Written task:
Pictures in the listing should not be copied. Reproduce, word for word, each line from the one holding "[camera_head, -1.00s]" through the final line.

Source material:
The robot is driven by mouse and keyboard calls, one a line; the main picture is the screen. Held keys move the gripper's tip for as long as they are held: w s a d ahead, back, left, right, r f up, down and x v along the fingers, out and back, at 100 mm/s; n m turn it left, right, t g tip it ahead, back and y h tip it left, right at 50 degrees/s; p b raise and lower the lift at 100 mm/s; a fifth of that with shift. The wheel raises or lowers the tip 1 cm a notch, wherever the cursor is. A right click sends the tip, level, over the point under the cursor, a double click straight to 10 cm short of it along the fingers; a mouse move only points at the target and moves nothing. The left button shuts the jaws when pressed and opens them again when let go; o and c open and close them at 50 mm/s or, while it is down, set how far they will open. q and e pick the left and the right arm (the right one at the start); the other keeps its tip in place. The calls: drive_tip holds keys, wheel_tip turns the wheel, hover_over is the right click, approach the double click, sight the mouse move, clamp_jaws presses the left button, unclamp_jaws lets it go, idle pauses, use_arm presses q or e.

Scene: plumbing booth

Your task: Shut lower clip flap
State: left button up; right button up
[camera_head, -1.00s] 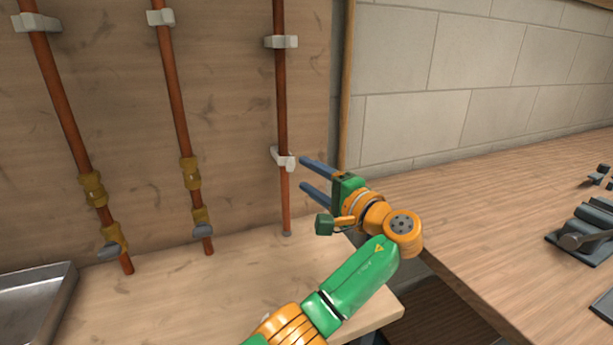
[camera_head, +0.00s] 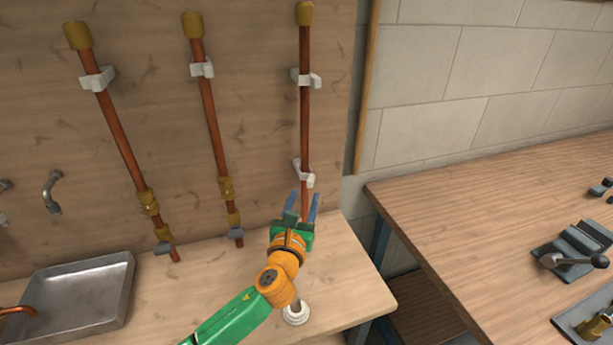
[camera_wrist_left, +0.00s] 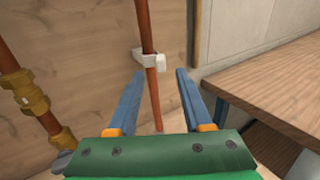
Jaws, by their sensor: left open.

Problem solution:
[camera_head, -1.00s] 
[camera_head, +0.00s] 
[camera_wrist_left, +0.00s] 
Jaws, by their sensor: left open.

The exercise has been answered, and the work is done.